About Me

Growing up in a small New England town with a mother who was an antiquarian it was inevitable that I would be exposed to old things. After graduating from UMass/Amherst I lived in Connecticut, taught school, married, and raised three children in suburbia. A move to Newburyport MA renewed my interest in all things old. This background has now evolved into research, writing, consulting and all the things I love to do.

Prudence Fish

Tuesday, January 7, 2014

THE TRAGEDY OF INDIAN HILL


BEN: PERLEY POORE AND INDIAN HILL
Recently I was working on a house history ( my real occupation) and had written considerable history about an 18th century house, the subject of my report.  Included in the report was some background on the history of the community, West Newbury, Massachusetts.  I included brief stories of the 1727 earthquake, the late 18th century tornado and mention of notable people and industries in the history of the town.  The report was finished when I remembered an important story that needed to be included...the story of Indian Hill Farm and its owner, Ben: Perley Poore. (the colon after Ben is preferred)  How could I have overlooked Indian Hill?

Indian Hill undated but extent of building evident
As I asked friends and associates, none of them really knew anything about Indian Hill.  I couldn't believe that this place had fallen into such obscurity.

Benjamin was born in 1820.  He attended Governor Dummer Academy, traveled to Europe with his affluent parents and became a journalist and newspaper man spending 30 years in Washington, covering Congress, associating with all of the players in Washington during those years.  It was in Scotland with his parents that he visited Abbottsford House and conceived the idea of building a great house.

A young handsome Ben: Perley Poor
Each summer he returned to Indian Hill where he pursued his passion for antiques and salvaging house parts from notable houses being demolished. Mind you, we are talking the 1840s, 50s and 60s!

He assembled a huge collection including paneling from the very important Province house in Boston, (demolished in 1850s) waincotting from the John Hancock house (1863) and staircase from the Tracy mansion in Newburyport.  This was just for starters.

He continued to build at Indian Hill incorporating old building parts and assembling fabulous, imaginative rooms to house his collections.

His diverse collections included Martha Washington's set of dishes and chairs from Mount Vernon along with many odds and ends from the White House from several administrations.  He even acquired the piece of carpet on which Lincoln stood while being administered the oath of office and the desk used by John Quincy Adams in the Hall of Representative from which he fell and died.  The amazing list goes on and on.

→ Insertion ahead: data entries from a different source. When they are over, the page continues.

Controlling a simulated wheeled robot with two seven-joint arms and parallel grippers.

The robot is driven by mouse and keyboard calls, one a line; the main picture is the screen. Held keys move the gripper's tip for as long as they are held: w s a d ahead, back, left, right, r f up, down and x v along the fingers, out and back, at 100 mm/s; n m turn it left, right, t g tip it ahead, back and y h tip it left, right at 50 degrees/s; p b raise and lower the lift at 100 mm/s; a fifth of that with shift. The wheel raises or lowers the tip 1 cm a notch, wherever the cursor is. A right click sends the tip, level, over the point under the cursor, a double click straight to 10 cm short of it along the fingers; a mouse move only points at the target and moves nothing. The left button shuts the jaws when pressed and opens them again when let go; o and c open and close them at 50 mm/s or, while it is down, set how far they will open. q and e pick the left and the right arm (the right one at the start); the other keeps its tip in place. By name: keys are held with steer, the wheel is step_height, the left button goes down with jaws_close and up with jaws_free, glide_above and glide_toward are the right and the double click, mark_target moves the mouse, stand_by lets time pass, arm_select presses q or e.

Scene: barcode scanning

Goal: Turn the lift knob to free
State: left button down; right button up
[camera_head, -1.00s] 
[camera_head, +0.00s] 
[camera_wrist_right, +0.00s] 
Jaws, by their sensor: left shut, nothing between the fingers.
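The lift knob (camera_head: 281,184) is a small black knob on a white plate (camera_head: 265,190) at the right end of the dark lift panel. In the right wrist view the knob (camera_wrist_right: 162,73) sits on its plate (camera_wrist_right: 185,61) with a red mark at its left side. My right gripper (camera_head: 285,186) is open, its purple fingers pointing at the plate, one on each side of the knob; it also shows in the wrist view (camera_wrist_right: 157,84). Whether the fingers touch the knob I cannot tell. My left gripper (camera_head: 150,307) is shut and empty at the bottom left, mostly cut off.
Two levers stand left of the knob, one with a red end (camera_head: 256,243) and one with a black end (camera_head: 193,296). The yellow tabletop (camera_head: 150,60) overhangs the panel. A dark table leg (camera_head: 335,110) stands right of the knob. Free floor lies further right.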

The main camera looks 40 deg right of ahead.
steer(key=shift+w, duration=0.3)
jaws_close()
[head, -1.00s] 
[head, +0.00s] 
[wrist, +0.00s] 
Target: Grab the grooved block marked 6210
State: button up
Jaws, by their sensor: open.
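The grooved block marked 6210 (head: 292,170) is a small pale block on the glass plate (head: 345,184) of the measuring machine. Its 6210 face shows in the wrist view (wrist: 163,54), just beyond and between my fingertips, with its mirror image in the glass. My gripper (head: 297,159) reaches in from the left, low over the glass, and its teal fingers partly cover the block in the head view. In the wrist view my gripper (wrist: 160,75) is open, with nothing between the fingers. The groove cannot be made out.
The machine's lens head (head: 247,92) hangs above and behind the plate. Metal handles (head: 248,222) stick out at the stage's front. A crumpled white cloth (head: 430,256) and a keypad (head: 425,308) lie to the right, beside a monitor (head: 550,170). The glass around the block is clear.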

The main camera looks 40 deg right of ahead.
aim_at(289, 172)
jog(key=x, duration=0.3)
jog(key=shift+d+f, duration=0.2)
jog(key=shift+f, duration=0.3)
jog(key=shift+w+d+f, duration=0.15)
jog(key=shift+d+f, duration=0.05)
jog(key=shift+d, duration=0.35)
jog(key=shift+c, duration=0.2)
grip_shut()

Simultaneously he developed spectacular gardens. ( See Alice Morse Earle, "Old Time Gardens", 1916) This wonderfully enchanting creation of house and garden did not go unnoticed.  He entertained many who were spellbound by this incredible house with many nooks and crannies.  One nook was so small that portly President Taft was wedged into a space and became stuck!  (This was long after Poore's death in 1887.)

Ben: Perley Poore married and had two children; Emily and Alice.  Emily died at age 29 unmarried.
Alice married in 1880 and had one son, Ben: Perley Poore Moseley born in 1881.  Alice died in 1883 at the age of 28.

As I wrote this post I remembered that a collector friend had won a lapdesk from the Poore family at an auction many years ago.  A quick phone call confirmed that the lapdesk  belonged to Alice.  It contained a braid of her hair, a lock of her baby's hair, her Bible, a tintype of Alice and a list of her wedding presents! What a strange post script to this story.  Before I publish this post I may be able to scan Alice's picture.

Ben: Perley Poor attracted attention when he made a bet with an associate.  He was so sure he would win the bet he pledged that if he lost the bet he would walk to Boston pushing a wheelbarrow full of Indian Hill apples and deliver it in person to the other man.  He lost the bet and for two and one half days trudged along pushing his wheelbarrow toward Boston with its cargo; a barrel of apples.  Throngs lined the way as he arrived in Boston, some claimed as many as 30,000.  He was much admired as a "man of his word" even though his opponent had offered to let him off the hook.  The Wheelbarrow Polka, published in Boston in 1856 commemorated the event.
Published in Boston in 1856
His story seems to have fallen into obscurity but his influence can still be seen lingering long after his death.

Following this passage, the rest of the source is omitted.